#### Material provided ####

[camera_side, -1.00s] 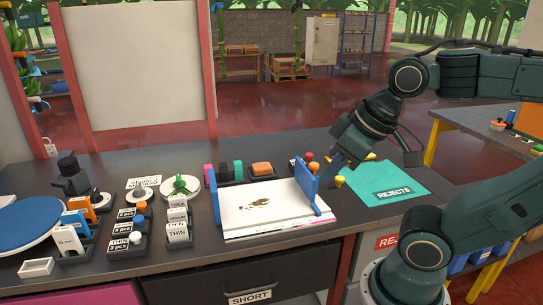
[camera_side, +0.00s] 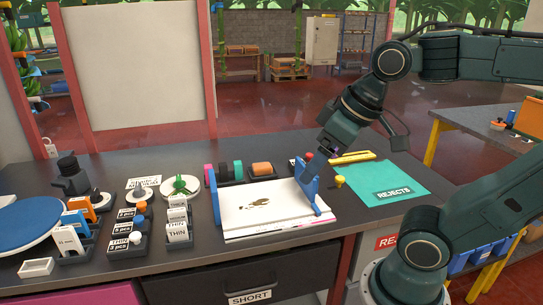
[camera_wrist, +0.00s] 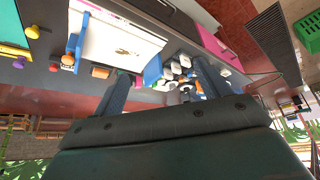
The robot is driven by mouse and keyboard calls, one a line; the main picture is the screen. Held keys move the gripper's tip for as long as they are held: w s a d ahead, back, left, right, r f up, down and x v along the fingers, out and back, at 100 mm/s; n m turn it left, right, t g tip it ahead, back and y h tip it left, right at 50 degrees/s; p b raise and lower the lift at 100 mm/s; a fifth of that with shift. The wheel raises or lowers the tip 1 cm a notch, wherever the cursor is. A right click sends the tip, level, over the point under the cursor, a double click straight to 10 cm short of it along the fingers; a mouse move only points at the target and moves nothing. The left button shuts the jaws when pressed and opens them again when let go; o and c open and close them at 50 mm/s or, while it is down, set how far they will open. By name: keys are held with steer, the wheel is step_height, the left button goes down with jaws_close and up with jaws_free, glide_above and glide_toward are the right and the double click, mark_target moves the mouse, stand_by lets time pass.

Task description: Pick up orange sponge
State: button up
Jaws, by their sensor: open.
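The orange sponge (camera_side: 262,169) is a small orange block in a dark tray on the bench, behind the white board with blue ends. It also shows in the wrist view (camera_wrist: 100,72), small and left of my left finger. My gripper (camera_side: 325,147) hangs above the back of the bench, to the right of the sponge and apart from it. In the wrist view my two fingers (camera_wrist: 162,84) are spread wide with nothing held between them. The fingertips are hard to make out in the side view.
The white board (camera_side: 270,208) has upright blue ends; the right one (camera_side: 308,183) stands between my gripper and the front. Red (camera_side: 309,155) and yellow (camera_side: 339,181) knobs stand near it. Green and dark items (camera_side: 231,169) sit left of the sponge. A teal rejects mat (camera_side: 385,183) lies right.

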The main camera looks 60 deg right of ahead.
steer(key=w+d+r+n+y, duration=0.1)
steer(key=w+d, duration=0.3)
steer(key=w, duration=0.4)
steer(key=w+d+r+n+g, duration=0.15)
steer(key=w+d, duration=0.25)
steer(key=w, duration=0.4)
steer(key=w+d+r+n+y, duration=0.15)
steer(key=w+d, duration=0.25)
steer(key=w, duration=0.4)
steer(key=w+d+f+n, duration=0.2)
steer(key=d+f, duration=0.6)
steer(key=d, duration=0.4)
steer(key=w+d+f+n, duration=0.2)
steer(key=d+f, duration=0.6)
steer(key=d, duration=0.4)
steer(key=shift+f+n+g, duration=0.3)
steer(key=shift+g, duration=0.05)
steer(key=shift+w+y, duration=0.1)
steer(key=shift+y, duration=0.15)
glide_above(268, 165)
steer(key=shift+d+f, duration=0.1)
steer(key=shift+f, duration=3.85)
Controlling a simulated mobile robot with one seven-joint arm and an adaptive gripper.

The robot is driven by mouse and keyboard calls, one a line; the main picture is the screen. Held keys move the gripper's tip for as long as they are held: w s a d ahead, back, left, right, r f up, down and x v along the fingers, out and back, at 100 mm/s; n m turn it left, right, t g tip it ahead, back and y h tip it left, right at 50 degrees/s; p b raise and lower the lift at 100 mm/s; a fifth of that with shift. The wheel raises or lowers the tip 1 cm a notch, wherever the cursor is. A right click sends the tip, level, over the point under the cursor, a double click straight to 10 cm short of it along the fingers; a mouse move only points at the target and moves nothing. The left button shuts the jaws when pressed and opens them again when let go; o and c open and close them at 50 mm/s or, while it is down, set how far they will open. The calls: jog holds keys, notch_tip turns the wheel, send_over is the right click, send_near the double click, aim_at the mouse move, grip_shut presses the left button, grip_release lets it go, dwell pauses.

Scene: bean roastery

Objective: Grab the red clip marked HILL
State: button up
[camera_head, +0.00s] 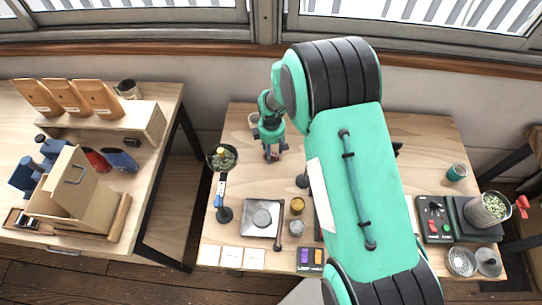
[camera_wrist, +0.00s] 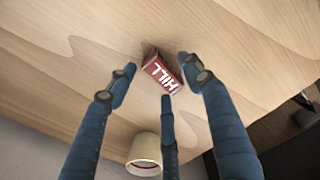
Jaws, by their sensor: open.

####

▶ _Aim_: Pictures are excluded; output everything else in the data verbatim.

▶ _Written solution_:
[camera_side, -1.00s] 
[camera_side, +0.00s] 
[camera_wrist, +0.00s] 
The robot is driven by mouse and keyboard calls, one a line; the main picture is the screen. Held keys move the gripper's tip for as long as they are held: w s a d ahead, back, left, right, r f up, down and x v along the fingers, out and back, at 100 mm/s; n m turn it left, right, t g tip it ahead, back and y h tip it left, right at 50 degrees/s; p b raise and lower the lift at 100 mm/s; a fifth of that with shift. The wheel raises or lowers the tip 1 cm a notch, wherever the cursor is. A right click sends the tip, level, over the point under the cursor, a double click straight to 10 cm short of it along the fingers; a mouse move only points at the target and moves nothing. The left button shuts the jaws when pressed and opens them again when let go; o and c open and close them at 50 mm/s or, while it is down, set how far they will open. By name: keys are held with steer, the wheel is step_height, the left button goes down with jaws_close and up with jaws_free, glide_above and glide_toward are the right and the double click, mark_target moves the mouse, stand_by lets time pass.

Task description: Pick up orange sponge
State: button up
Jaws, by their sensor: open.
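The orange sponge (camera_side: 262,169) is a small orange block in a dark tray on the bench, behind the white board with blue ends. It also shows in the wrist view (camera_wrist: 100,72), small and left of my left finger. My gripper (camera_side: 325,147) hangs above the back of the bench, to the right of the sponge and apart from it. In the wrist view my two fingers (camera_wrist: 162,84) are spread wide with nothing held between them. The fingertips are hard to make out in the side view.
The white board (camera_side: 270,208) has upright blue ends; the right one (camera_side: 308,183) stands between my gripper and the front. Red (camera_side: 309,155) and yellow (camera_side: 339,181) knobs stand near it. Green and dark items (camera_side: 231,169) sit left of the sponge. A teal rejects mat (camera_side: 385,183) lies right.

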The main camera looks 60 deg right of ahead.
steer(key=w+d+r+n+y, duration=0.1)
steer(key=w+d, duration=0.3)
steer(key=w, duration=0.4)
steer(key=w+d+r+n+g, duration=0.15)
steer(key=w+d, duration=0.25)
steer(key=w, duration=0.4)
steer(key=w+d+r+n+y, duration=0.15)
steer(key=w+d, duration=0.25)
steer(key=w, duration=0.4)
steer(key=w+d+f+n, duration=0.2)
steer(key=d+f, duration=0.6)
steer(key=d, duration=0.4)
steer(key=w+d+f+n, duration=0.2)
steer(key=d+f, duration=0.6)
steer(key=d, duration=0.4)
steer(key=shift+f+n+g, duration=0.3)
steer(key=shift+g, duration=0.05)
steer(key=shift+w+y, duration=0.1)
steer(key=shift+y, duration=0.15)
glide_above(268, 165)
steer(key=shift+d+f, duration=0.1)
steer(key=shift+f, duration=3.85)
Controlling a simulated mobile robot with one seven-joint arm and an adaptive gripper.

The robot is driven by mouse and keyboard calls, one a line; the main picture is the screen. Held keys move the gripper's tip for as long as they are held: w s a d ahead, back, left, right, r f up, down and x v along the fingers, out and back, at 100 mm/s; n m turn it left, right, t g tip it ahead, back and y h tip it left, right at 50 degrees/s; p b raise and lower the lift at 100 mm/s; a fifth of that with shift. The wheel raises or lowers the tip 1 cm a notch, wherever the cursor is. A right click sends the tip, level, over the point under the cursor, a double click straight to 10 cm short of it along the fingers; a mouse move only points at the target and moves nothing. The left button shuts the jaws when pressed and opens them again when let go; o and c open and close them at 50 mm/s or, while it is down, set how far they will open. The calls: jog holds keys, notch_tip turns the wheel, send_over is the right click, send_near the double click, aim_at the mouse move, grip_shut presses the left button, grip_release lets it go, dwell pauses.

Scene: bean roastery

Objective: Grab the red clip marked HILL
State: button up
[camera_head, +0.00s] 
[camera_wrist, +0.00s] 
Jaws, by their sensor: open.

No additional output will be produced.